*What is asked:* Only the lines from the one with "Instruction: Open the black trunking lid" to the end of the data below should be given again, exactly, with both ends included and pictures omitted.
· · ·
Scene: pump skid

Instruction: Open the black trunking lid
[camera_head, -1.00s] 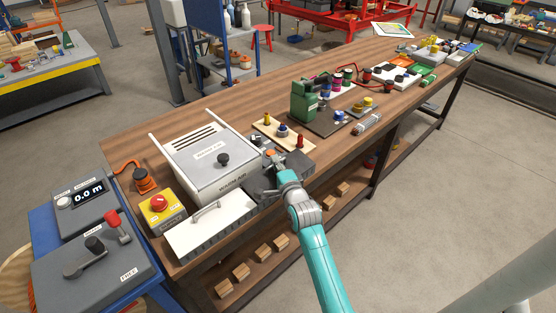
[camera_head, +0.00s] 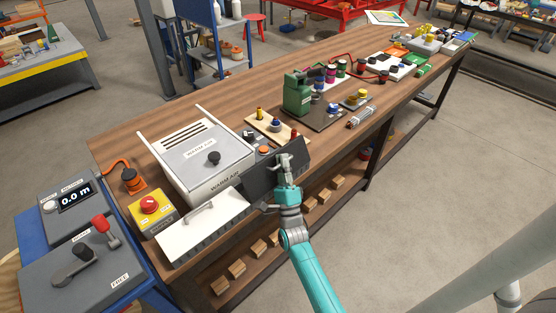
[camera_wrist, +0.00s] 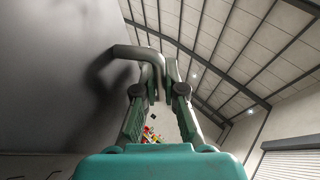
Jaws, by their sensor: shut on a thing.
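The black trunking lid (camera_head: 262,178) is a dark grey panel at the table's front edge, right of the warm air box. It stands tilted up, its broad face toward the front. In the wrist view, the lid (camera_wrist: 50,70) fills the left side as a large dark surface, with a bent bar handle (camera_wrist: 128,50) standing out from it. My gripper (camera_head: 285,162) is in front of the lid and shut on this handle; in the wrist view my gripper (camera_wrist: 156,75) has its fingers around the bar's end. What lies inside the trunking is mostly hidden behind the lid.
The warm air box (camera_head: 203,158) stands directly left of the lid. A white-lidded trunking (camera_head: 203,224) with a handle and a yellow box with a red button (camera_head: 150,206) are further left. A wooden board with pegs (camera_head: 277,126) lies close behind. The floor at right is open.
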· · ·
*Reply:*
Instruction: Open the black trunking lid
[camera_head, -1.00s] 
[camera_head, +0.00s] 
[camera_wrist, +0.00s] 
Jaws, by their sensor: shut on a thing.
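The black trunking lid (camera_head: 262,178) is a dark grey panel at the table's front edge, right of the warm air box. It stands tilted up, its broad face toward the front. In the wrist view, the lid (camera_wrist: 50,70) fills the left side as a large dark surface, with a bent bar handle (camera_wrist: 128,50) standing out from it. My gripper (camera_head: 285,162) is in front of the lid and shut on this handle; in the wrist view my gripper (camera_wrist: 156,75) has its fingers around the bar's end. What lies inside the trunking is mostly hidden behind the lid.
The warm air box (camera_head: 203,158) stands directly left of the lid. A white-lidded trunking (camera_head: 203,224) with a handle and a yellow box with a red button (camera_head: 150,206) are further left. A wooden board with pegs (camera_head: 277,126) lies close behind. The floor at right is open.

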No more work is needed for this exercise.